Arkeoloji sevgim arkeolog
olacağımı sanarak başladığım üniversitede Sanat Tarihi eğitimi almama rağmen
hiçbir zaman bitmedi. Antik yerleri görme heyecanım ve isteğim bir Van Gogh
tablosunu görmekle aynıydı. Sanat Tarihi’nde en çok milattan önceki kültürlerle
19. ve 20. yüzyıl resim sanatı ilgimi çekti. Üniversite yıllarında eski
uygarlıklara yönelik genellikle Yunan, Roma, biraz da Mezopotamya ve Mısır
ağırlıklı dersler gördük ama Anadolu’nun ilk devleti olan Hititler üzerinde
nedense fazla durulmamıştı. Zaten lisans derslerinde çok ayrıntılı bilgiler edinmeyi
beklemek de doğru değildi. İlgilenilen konular daha sonra kitaplardan,
dergilerden, makalelerden incelenebilirdi ya da o alana yönelik sempozyumlardan
takip edilebilirdi.
M.Ö. 1750-1200/700 yılları
arasına tarihlenen zaman diliminde, Hattiler’in (MÖ 2500-2000/1700) ülkesinde güçlü
bir imparatorluk kuran Hititler, Anadolu topraklarının en önemli
uygarlıklarından biri. Hep aklımın bir köşesinde olduğu halde Hititler’in
başkenti Hattuşa’yı görmeyi bugüne kadar niye erteledim bilmiyorum. Yazın
okuduğum Buket Uzuner’in Toprak adlı romanı Hattuşa’ya, Alacahöyük’e ve
Yazılıkaya’ya artık gitmem gerektiğini bir kez daha öne çıkardı. Üstelik
Anadolu’daki antik Yunan ve Roma yerleşimlerinin pek çoğunu gören, mitolojilerini
bilen biriyken onları fazlasıyla etkileyen Hititler’inkileri neden daha az biliyor
oluşumu da sorgulattı. Kültürel gezileri birlikte yaptığımız arkadaşlarımla iki
ay önceden biletlerimizi alıp iki gün Amasya, iki gün Çorum gezisi planladık.

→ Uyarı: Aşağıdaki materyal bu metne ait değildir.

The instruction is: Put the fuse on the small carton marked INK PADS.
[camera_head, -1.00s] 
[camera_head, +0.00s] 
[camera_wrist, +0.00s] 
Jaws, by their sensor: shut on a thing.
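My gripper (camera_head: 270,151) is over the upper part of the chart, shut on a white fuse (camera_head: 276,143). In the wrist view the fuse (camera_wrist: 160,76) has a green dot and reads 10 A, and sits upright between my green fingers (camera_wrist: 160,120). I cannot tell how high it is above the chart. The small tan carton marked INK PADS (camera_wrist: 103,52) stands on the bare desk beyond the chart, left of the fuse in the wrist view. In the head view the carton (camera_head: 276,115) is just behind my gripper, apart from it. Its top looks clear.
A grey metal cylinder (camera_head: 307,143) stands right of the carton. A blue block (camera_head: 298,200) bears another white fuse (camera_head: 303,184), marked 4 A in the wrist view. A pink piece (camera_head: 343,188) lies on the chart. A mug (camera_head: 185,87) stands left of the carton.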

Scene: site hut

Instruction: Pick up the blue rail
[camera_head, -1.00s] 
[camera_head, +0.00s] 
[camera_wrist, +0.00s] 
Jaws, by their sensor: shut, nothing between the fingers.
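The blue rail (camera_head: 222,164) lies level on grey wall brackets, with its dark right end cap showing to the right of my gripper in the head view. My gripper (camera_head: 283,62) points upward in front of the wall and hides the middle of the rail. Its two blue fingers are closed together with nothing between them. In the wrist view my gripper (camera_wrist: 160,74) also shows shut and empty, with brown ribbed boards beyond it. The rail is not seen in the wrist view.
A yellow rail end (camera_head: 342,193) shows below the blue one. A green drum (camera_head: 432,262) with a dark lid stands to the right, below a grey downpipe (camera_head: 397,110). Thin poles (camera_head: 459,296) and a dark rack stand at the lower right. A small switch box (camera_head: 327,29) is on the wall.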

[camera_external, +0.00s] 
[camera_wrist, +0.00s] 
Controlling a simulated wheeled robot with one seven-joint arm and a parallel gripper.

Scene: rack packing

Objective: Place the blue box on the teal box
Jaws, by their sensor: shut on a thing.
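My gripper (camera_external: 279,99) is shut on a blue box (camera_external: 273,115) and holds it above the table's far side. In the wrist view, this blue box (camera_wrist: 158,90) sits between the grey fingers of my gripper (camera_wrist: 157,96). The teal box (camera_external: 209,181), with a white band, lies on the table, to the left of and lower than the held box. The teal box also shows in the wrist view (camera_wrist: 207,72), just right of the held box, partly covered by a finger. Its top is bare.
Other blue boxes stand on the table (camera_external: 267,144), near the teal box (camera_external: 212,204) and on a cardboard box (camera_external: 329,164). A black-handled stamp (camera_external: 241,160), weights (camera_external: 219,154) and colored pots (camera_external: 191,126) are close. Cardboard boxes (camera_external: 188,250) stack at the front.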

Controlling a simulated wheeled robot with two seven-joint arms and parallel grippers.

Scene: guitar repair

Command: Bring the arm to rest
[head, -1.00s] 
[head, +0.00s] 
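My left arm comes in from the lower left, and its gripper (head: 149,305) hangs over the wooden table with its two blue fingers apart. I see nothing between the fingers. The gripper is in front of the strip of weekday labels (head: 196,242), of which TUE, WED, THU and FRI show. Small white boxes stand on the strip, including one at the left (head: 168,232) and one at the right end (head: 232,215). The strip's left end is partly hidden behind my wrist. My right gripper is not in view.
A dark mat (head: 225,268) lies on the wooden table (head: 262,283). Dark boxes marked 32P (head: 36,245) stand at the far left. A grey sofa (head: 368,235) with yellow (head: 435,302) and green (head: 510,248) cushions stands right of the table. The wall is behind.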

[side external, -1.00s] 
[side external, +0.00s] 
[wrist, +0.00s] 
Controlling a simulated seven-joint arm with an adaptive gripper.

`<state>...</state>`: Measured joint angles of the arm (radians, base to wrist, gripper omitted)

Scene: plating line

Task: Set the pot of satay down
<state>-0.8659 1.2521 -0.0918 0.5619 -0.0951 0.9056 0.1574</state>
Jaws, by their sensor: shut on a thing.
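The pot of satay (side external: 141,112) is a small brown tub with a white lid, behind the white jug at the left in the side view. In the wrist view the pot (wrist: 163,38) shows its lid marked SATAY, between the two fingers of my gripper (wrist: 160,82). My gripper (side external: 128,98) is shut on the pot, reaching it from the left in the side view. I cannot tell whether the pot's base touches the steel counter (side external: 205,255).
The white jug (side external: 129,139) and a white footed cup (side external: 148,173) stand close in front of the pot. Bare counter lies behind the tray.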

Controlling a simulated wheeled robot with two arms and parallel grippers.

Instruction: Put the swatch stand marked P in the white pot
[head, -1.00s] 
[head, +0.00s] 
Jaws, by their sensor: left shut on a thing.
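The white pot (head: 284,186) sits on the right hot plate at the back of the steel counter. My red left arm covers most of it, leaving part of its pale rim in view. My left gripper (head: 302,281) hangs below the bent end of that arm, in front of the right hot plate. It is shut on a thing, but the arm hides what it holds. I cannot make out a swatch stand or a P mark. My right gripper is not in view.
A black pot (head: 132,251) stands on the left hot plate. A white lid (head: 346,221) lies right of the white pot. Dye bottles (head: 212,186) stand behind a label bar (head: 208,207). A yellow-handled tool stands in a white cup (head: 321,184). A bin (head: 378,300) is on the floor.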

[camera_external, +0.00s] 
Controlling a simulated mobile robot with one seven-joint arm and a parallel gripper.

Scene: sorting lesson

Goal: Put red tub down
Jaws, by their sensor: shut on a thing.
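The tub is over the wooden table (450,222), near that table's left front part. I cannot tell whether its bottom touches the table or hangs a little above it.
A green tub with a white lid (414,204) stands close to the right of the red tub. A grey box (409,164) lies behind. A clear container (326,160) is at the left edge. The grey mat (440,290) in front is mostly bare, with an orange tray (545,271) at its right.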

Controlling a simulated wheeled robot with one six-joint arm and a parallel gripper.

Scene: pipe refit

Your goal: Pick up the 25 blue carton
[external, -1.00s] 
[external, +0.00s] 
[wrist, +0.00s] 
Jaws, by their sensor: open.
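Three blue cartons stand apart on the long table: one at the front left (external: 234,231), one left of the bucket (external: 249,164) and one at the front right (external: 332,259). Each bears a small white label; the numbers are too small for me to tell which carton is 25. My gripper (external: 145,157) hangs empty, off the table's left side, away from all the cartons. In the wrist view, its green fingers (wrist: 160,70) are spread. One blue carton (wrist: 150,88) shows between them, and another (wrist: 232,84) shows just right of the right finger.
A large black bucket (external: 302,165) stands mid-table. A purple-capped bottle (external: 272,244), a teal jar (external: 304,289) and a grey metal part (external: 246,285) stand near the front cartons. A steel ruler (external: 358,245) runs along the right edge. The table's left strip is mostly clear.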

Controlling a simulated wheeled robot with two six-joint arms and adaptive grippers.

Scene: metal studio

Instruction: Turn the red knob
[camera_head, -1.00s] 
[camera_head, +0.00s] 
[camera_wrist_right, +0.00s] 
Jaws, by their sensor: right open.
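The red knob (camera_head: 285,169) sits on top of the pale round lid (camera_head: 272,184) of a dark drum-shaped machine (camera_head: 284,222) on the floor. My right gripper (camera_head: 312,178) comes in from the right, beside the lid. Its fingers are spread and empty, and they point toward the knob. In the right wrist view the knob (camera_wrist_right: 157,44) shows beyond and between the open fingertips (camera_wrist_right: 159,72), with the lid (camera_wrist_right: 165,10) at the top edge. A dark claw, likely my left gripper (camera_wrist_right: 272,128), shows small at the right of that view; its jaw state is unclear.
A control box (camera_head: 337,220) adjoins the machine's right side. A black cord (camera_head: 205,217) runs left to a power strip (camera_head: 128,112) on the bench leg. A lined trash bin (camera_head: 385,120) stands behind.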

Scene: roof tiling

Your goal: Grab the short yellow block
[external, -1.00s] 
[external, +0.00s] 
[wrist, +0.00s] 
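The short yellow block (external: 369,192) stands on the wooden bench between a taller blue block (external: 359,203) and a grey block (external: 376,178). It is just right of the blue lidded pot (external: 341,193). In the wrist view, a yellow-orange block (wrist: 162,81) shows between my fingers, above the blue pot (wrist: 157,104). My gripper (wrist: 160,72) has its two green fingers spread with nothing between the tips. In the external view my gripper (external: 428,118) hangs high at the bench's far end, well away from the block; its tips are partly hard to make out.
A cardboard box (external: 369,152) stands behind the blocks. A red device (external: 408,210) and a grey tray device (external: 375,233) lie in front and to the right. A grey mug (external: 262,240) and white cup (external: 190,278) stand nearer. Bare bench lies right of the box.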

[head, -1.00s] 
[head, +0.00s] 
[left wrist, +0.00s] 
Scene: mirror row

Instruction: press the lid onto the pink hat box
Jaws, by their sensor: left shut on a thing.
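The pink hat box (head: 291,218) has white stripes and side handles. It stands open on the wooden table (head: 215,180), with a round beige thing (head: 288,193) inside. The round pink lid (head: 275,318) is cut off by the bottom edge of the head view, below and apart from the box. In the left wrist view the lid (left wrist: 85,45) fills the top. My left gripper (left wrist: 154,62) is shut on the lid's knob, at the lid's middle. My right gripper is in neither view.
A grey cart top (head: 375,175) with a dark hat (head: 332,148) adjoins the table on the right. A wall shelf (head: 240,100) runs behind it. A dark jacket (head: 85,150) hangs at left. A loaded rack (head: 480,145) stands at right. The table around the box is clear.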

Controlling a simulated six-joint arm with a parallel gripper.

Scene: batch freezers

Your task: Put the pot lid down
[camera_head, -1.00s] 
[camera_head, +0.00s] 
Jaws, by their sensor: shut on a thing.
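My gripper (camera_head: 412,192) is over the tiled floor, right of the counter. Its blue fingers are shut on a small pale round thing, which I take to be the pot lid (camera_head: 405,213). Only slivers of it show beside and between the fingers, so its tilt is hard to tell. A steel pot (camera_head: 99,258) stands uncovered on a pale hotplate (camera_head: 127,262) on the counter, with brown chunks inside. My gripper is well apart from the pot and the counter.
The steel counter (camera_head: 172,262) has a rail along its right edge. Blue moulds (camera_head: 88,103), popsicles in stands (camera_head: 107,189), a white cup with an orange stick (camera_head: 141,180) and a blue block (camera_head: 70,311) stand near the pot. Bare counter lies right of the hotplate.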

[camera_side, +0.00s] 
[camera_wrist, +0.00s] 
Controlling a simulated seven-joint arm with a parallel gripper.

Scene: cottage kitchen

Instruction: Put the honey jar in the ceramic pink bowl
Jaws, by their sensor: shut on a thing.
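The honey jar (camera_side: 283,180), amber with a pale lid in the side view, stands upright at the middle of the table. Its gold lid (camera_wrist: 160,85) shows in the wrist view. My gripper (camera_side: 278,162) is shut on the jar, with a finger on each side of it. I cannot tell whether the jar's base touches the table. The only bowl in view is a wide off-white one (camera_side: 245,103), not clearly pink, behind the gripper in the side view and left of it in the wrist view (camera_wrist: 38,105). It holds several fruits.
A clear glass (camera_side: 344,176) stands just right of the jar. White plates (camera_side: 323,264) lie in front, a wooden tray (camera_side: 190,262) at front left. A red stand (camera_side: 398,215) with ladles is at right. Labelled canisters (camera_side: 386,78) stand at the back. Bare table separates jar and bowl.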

Aynı ekiple ilkbaharda Anadolu Selçuklu Devleti’nin (1075-1308) başkenti
Konya’ya gitmiştik. Selçuklu yapıları ve eserleri, Mevlana Müzesi çok önemliydi
ve binlerce yıl öncesine dayanan tarihiyle Çatalhöyük de öyle.
İki gün Şehzadeler şehri olarak
anılan ve kalesiyle, manzarasıyla, ırmak kenarındaki konaklarıyla, kral
mezarlarıyla, iki dağ arasındaki Selçuklu ve Osmanlı’lardan kalan tarihi
yapılarıyla, müzeleriyle, Ferhat ile Şirin hikâyesiyle ve elmasıyla ünlü güzel
şehir Amasya’da kaldıktan sonra otelden sabah erken ayrılıp Çorum’a hareket
ettik. Bir saatlik güzel manzaralarla dolu yolculuk sonrası Anitta Otel’e
vardık. Otelde oyalanmadan hemen çok yakındaki Çorum Müzesi’ni ziyarete gittik.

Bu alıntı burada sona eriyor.